If you’ve ever visited Scotland you’ll remember that just about every shop with a focus on tourism has shortbread on its shelves. Shortbread is often given as a Christmas gift but it is a definite feature of Scotland’s New Year festivities. A Scottish New Year (Hogmanay) custom is to eat shortbread on New Year’s Eve. As with many traditions, it derives from the ancient pagan ritual of eating Yule cakes initiated by the Vikings.
It usually comes in packaging featuring graphics of tartan (plaid) , thistles and images of deer or highland cattle (long reddish brown coat with huge horns).
Scottish shortbread actually evolved from a medieval biscuit bread made with yeast. As time went by butter replaced the yeast and the shortbread we know today was born.
Shortbread is a biscuit (cookie) and a huge amount of butter is used for shortening and, of course, all the glorious butter gives it that wonderful melt-in-the-mouth texture.
Although it may have been made in the 12th century it is also attributed to Mary, Queen of Scots, in the 16th century.
It comes in many shapes and sizes but “Petticoat Tails” was the form enjoyed by the Queen. It’s baked as a round shortbread was flavored with caraway seeds and cut into triangular wedges, which resembled the shaped pieces of fabric that was used to make petticoats during the reign of Elizabeth I of England.
There is a round biscuit shaped shortbread and it can also come in a rectangular slab cut into fingers. It’s quite unusual for a foodstuff to have such a history. All of these various shapes and sizes are still made today.
Here’s a recipe for classic shortbread:
- ½ cup of butter (room temperature)
- 1/3 cup powdered sugar (unsifted)
- ¼ teaspoon vanilla (optional)
- 1 cup of flour (unsifted)
Using a wooden spoon or hand mixer, combine the butterand sugar in a bowl until the mixture is light, fluffy, and creamy.
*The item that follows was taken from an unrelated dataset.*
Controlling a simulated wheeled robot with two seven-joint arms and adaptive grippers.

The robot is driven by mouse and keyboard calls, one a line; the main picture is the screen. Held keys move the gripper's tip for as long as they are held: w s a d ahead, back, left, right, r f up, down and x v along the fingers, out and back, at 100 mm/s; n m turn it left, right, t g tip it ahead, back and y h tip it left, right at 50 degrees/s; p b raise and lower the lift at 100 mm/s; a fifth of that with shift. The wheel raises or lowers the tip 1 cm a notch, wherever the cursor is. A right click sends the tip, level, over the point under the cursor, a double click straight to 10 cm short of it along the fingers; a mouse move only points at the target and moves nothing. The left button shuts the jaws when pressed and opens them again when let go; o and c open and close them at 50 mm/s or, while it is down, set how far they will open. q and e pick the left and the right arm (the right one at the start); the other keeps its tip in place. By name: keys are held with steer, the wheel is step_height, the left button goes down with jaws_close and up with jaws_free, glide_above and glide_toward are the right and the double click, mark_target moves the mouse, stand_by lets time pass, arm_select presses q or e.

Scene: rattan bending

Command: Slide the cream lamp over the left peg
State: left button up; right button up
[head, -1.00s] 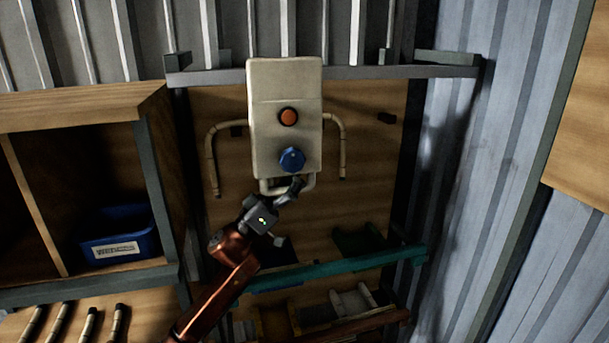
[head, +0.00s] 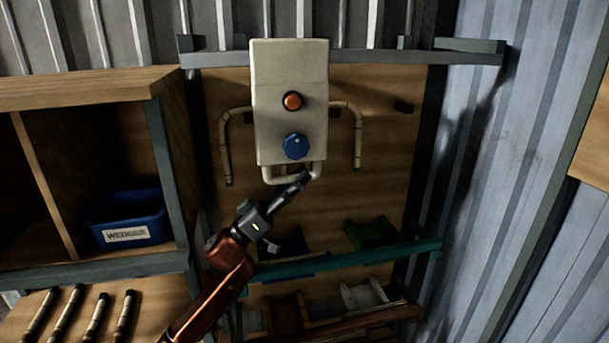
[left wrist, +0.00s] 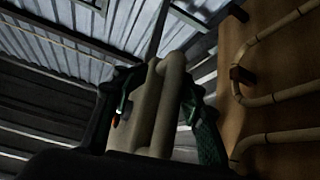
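The cream lamp (head: 290,75) is a tall box with an orange button and a blue knob, and a loop handle (head: 275,178) at its bottom. It hangs upright in front of the wooden board. My left gripper (head: 303,180) is shut on the handle from below; in the left wrist view the handle (left wrist: 168,105) sits between the dark fingers. The left peg is hidden behind the lamp in the head view. In the left wrist view, a brown peg (left wrist: 242,76) stands on the board, apart from the lamp. My right gripper is not in view.
Bent rattan canes (head: 358,135) show on the board (head: 385,200) on both sides of the lamp. A grey rail (head: 400,57) crosses above and a teal shelf edge (head: 350,257) below. A wooden cabinet with a blue bin (head: 127,217) is at left.

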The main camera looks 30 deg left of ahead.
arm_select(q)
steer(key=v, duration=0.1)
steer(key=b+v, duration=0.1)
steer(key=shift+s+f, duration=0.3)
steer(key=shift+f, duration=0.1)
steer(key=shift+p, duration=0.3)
Add the flour and, using a round bladed knife, for it into a dough. Use your hands to form the dough into a ball.
Flour a flat surface and your hands then place the dough on the surface knead it into a round turning it over (don’t handle it too much).
Flour the dough and surface again and form the dough into a round with a rolling pin until it is have an inch (1 centimeter) thick. When rolling, turn the dough at 45 degrees each time it is rolled. This will prevent shrinkage when baking.
Place the round onto a greased and lined baking tray.
Using the back of a spoon handle, make slight indent all the way around the edge of the round, scoring it into eight segments using a sharp knife, and finally sprinkle it with some icing sugar.
Chill in a fridge for about 20 minutes and then place in the middle of a preheated oven to 375˚F for 15 to 20 minutes, leaving it to bake until it is slightly golden at the edges but still quite soft in the middle.
When the shortbread is ready, take it out of the oven and cut it into segments immediately.
Leave it to cool for about 10 minutes and then sprinkle with sugar.
This delicious treat can be eaten warm or cold.
For Lemon Shortbread add 2 teaspoons grated lemon peel
For Orange Spice Shortbread add 2 teaspoons grated orange peel, ¼ teaspoon of ginger and 1/8 teaspoon of cinnamon.
As you can see, although the ingredients are simple, the actual making is a practiced knack.
By the way, Scottish bakers used the name shortbread to argue the case against paying the government a tax on cookies. And, today in the United Kingdom that recent political tax, Value Added Tax, is not paid on cakes and cookies, since they are deemed a necessity by U.K. law. However, cookies that are covered with chocolate are considered luxuries and are, therefore, taxable.